Explorers in Tanzania and Mozambique may build at least two trains in each country with combined costs of about $US32 billion and ship the first LNG as soon as 2018, according to Jefferies. The cost per unit of capacity will be about 44 percent lower in Tanzania than at Pluto LNG in Australia, the most expensive plant built, the bank said. Mozambique, ranked 213 of 227 countries for per capita income, may be even cheaper.
Woodside Petroleum, operator of the Pluto project in Western Australia, acknowledged that East Africa is an “extraordinary gas province.”
Anadarko talks
Still, “as I look at East Africa, I look at the maturity of oil and gas regulations, the lack of infrastructure, and my view is some of those projects probably won't come on as quickly as people think they will,” Woodside Chief Executive Officer Peter Coleman said in an Aug. 23 interview in Sydney.
Shell and Total have been in talks with Anadarko Petroleum Corp. and Eni SpA about buying into gas fields discovered off Mozambique with more than 100 trillion cubic feet (2.8 trillion cubic meters) of gas resources, enough to meet Asian demand for almost five years.
There are still 95 trillion cubic feet of gas reserves yet to be discovered in Mozambique and Tanzania, Wood Mackenzie Ltd. said Aug. 22. “There is clearly plenty of gas to supply the likely commercialization route of LNG - theoretically enough to support up to 16 LNG trains.”

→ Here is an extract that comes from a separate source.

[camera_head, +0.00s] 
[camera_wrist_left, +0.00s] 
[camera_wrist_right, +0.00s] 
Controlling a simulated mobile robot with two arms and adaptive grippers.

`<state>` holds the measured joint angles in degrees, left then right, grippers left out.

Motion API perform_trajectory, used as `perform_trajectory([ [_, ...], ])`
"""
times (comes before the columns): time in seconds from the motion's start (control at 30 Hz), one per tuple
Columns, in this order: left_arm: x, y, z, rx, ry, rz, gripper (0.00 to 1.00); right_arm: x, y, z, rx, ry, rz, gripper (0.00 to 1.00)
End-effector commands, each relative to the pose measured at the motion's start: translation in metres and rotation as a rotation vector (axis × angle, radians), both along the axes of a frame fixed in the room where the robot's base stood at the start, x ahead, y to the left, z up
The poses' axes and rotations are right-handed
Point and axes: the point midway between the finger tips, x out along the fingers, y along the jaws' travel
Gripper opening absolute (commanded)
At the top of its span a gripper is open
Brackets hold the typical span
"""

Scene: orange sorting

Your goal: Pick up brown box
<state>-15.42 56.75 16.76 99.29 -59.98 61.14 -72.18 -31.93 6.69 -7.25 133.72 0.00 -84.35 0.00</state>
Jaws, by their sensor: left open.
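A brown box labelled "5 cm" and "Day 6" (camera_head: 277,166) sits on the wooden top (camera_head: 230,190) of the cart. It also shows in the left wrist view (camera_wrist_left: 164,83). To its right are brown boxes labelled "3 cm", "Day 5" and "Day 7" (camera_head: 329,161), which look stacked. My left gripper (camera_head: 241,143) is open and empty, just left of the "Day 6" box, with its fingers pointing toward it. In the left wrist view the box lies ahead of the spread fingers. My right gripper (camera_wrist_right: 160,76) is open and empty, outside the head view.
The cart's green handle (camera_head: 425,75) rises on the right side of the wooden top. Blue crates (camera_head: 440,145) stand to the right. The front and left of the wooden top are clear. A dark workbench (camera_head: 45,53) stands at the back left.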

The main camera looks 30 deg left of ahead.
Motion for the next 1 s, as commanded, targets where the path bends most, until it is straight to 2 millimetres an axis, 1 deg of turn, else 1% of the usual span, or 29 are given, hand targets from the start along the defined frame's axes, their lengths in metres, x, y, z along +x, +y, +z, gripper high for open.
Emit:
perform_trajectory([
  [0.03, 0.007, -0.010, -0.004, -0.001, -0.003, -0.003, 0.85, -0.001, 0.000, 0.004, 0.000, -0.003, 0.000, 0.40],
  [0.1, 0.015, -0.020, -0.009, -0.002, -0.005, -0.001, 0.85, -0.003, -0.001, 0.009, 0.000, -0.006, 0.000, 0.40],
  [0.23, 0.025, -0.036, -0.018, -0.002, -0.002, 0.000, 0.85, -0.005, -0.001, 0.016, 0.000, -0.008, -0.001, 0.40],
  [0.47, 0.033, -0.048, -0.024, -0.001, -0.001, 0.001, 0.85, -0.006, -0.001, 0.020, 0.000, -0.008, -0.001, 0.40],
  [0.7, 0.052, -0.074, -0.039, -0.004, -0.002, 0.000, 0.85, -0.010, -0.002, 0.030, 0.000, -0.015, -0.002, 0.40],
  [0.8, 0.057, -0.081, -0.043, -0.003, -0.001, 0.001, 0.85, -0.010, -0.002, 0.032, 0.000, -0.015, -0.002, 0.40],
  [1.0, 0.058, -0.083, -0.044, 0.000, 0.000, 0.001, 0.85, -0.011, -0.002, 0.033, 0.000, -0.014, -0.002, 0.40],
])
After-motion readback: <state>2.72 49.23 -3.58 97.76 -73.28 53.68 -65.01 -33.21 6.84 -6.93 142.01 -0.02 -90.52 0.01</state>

There will be risks to developing LNG projects in East Africa, where there's no history of large-scale oil and gas production and roads and airports are often relatively poor.
Regulatory 'gaps'
“East Africa's regulatory and infrastructure gaps could hinder the transition from gas exploration to production in the medium term,” said Clare Allenson and Anne Fruhauf, analysts at Eurasia Group in London. “Now that investors are confident of the existence of commercial natural gas reserves in the region, the focus will shift to the evolving operating environment.”
For some smaller investors involved in the gas fields, financing their share “will certainly prove challenging and could delay development,” said Giles Farrer, an LNG analyst at Woodmac.

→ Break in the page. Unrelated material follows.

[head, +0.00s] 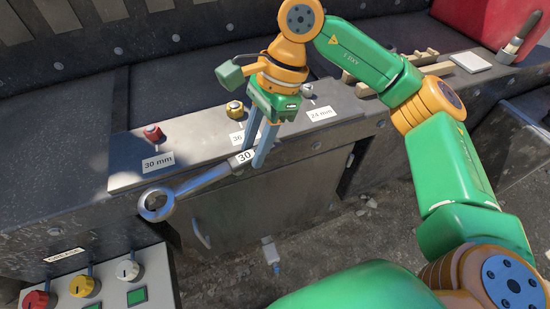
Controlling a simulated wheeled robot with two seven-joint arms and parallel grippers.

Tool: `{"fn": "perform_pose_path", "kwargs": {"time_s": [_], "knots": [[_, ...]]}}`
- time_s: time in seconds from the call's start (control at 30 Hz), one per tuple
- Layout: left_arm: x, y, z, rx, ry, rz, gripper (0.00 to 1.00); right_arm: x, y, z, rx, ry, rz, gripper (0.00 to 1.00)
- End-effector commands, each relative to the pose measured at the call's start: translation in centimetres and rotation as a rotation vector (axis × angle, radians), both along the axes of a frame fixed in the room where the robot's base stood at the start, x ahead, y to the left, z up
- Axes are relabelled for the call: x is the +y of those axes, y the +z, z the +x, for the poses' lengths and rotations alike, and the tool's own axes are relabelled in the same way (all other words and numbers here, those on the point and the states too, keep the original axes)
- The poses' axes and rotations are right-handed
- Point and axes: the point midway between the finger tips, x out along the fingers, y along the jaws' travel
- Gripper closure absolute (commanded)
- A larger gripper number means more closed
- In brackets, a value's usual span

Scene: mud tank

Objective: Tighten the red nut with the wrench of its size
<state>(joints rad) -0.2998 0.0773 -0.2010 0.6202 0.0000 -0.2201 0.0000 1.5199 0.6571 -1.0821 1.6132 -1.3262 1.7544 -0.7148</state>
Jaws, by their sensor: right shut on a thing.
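The red nut (153,133) sits on the dark metal ledge (124,170) at the left, with a white "30 mm" label (158,163) in front of it. My right gripper (257,155) is shut on the end of a grey ring wrench (205,180) marked "30". The wrench points to the lower left, and its ring (156,204) is in front of and below the red nut, apart from it. My left gripper is not in view.
A yellow nut (235,110) and a grey nut (307,91) labelled "24 mm" stand farther right on the ledge. A control box (155,262) with knobs is at the lower left. A wooden rack (432,69) and red box (492,22) are at the back right.

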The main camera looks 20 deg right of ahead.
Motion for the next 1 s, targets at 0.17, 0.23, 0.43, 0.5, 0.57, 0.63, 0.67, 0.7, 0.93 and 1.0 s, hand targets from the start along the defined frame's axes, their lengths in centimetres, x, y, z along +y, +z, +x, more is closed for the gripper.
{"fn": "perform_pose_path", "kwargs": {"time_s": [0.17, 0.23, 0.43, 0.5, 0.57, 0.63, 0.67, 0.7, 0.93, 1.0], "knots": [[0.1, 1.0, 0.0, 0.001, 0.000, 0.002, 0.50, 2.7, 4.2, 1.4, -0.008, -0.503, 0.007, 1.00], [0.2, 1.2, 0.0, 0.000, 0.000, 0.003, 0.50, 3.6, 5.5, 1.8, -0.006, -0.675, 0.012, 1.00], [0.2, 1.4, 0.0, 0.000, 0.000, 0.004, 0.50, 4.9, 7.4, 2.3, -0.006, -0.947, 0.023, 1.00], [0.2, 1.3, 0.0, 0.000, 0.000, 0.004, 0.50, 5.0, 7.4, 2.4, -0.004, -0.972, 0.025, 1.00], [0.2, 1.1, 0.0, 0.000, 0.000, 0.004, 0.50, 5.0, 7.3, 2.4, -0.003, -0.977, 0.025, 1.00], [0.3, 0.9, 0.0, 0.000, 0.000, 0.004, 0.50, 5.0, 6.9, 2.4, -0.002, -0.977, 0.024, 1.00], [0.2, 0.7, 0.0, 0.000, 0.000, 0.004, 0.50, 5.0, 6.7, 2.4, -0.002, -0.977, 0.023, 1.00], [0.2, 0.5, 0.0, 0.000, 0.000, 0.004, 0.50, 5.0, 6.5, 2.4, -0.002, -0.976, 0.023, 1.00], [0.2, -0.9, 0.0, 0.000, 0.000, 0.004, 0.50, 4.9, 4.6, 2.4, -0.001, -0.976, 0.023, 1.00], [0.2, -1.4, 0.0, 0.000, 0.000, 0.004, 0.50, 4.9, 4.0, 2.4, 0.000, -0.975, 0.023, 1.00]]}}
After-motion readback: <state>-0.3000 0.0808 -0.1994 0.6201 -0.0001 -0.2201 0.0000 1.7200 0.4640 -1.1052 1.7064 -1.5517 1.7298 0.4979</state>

BG is developing plans for an LNG project in Tanzania after discovering about 7 trillion cubic feet of gas together with partner Ophir Energy Plc. At the same time, it's trying to find a partner for Curtis Island to cut Australian costs.
Tanzanian LNG
“While it's going very well in Tanzania, when the result of six in a row discoveries are very encouraging, we are not in the place to take discussions further” on the LNG project, said Neil Burrows, a spokesman for BG. He declined to comment on whether BG would opt to develop Tanzania LNG before making an investment decision for the third train in Queensland.
Kentz Corp., an Irish oil and gas engineering company working on the BG project, said awarding activity hasn't declined “significantly” in Australia.

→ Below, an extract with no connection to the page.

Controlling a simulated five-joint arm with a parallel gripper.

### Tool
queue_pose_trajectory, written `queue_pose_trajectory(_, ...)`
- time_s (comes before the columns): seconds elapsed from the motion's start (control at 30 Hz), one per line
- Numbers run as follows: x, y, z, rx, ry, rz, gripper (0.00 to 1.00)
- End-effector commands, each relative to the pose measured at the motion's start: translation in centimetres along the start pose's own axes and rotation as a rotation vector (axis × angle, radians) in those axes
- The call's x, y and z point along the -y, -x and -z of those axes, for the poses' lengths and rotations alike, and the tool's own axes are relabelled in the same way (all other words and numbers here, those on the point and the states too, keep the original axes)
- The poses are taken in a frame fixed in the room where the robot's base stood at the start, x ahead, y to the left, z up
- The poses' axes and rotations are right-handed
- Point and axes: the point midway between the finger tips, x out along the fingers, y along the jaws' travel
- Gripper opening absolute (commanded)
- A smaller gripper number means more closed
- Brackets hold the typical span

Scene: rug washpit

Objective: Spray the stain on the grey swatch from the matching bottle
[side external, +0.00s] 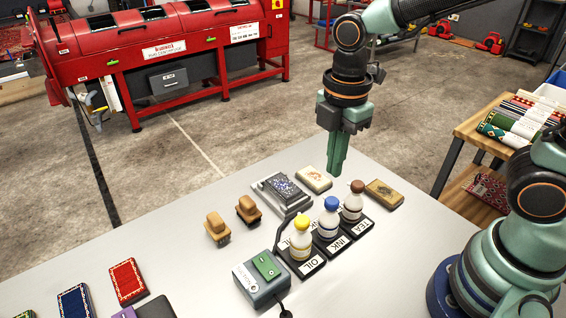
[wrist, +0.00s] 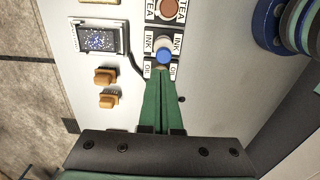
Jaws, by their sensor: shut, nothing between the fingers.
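A dark blue and white speckled patch (side external: 286,187) sits in a grey frame (side external: 298,208) on the table. It also shows in the wrist view (wrist: 96,38); I cannot tell stain from swatch there. Three white spray bottles stand upright in labelled black holders: OIL with a yellow cap (side external: 301,240), INK with a blue cap (side external: 328,218), TEA with a brown cap (side external: 353,202). In the wrist view the INK cap (wrist: 164,56) lies just beyond my fingertips, and the fingers hide the OIL bottle. My gripper (side external: 336,172) is shut and empty, pointing down above the table behind the bottles.
A cream swatch (side external: 313,179) and a tan one (side external: 384,193) lie flat nearby. Two brown-handled brushes (side external: 217,228) stand left of the frame. A grey box with a green top (side external: 262,278) is beside OIL. Small rugs (side external: 127,281) lie at the front left.

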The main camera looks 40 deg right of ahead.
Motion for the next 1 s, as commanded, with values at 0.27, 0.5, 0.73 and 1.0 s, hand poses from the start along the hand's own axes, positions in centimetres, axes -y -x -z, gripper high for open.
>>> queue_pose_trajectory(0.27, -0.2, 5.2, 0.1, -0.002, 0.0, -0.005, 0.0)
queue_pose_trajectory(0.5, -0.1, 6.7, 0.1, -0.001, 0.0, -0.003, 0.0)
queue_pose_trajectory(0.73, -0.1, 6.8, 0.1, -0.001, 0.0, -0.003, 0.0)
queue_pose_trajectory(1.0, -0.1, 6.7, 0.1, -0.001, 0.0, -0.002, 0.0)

Contractors “just have to wait and see” if it slows down, Edward Power, the chief financial officer at Kentz, said today in a phone interview. “You often see some level of delay, but we are not seeing any slowdown of project coming out today,” where Kentz is involved.
Australia's LNG industry faces a shortage of skilled workers and has to pay higher wages in the world's fastest growing developed economy. The strong Australian dollar has also boosted costs for the developments in U.S. dollar terms after the currency rose 23 percent since 2008.
Competition for Australia
“East Africa has got potential to be a bigger LNG supplier than for example Australia or Qatar on a much lower cost base,” said Barry Rushworth, the CEO at Australia's Pancontinental Oil & Gas NL, which is drilling now a well off Kenya. “People are just not actually realizing how much potential East Africa has yet.”
Planned North American exports are set to add to the competition for Australia after a boom in production from shale reduced U.S. natural gas prices to a 10-year low. Shell has already started talks with Freeport LNG Development LP in Texas, which is aiming to become the second venture to win U.S. approval to export the fuel from the Gulf of Mexico coast after Cheniere Energy Inc.
$US30 billion Shell investment
Shell, which plans to invest $US30 billion in Australia over the next five years, is looking at opportunities in Africa. The Hague-based company has drilled in Tanzania and last month dropped its $US1.8 billion bid for Cove Energy Plc, a U.K. explorer with assets in Mozambique, because Thailand's state oil company made a higher offer. The decisions to walk away was described by the Anglo-Dutch company's CEO Peter Voser as an “example of capital discipline.”
“The bid for Cove highlighted the potential need to rotate exposure from Australian LNG projects to the new East Africa frontier,” RBC's Hutton said. “We believe Shell was right to withdraw, but the shift in portfolio still needs to be addressed.”
Shell spokesman Jonathan French referred Bloomberg News to Voser's comments made July 26 when the CEO described East Africa as “an interesting province” and “a big resource.”
$US34 Billion Ichthys project
Total, based in Paris, has increased its stake in the $US34 billion Ichthys LNG project in northern Australia, where costs may beat Pluto's record, according to the Australian Bureau of Resources and Energy Economics.
The French company CEO Christophe De Margerie plans to expand in East Africa after joining a $US10 billion oil project in Uganda. In June, Total secured the latest permit to explore for oil and gas off Kenya.
“East Africa is a strategic oil and gas province for Total, where the group seeks to build a stronger presence and currently pursues exploration activities,” said Anastasia Zhivulina, a spokeswoman at the company.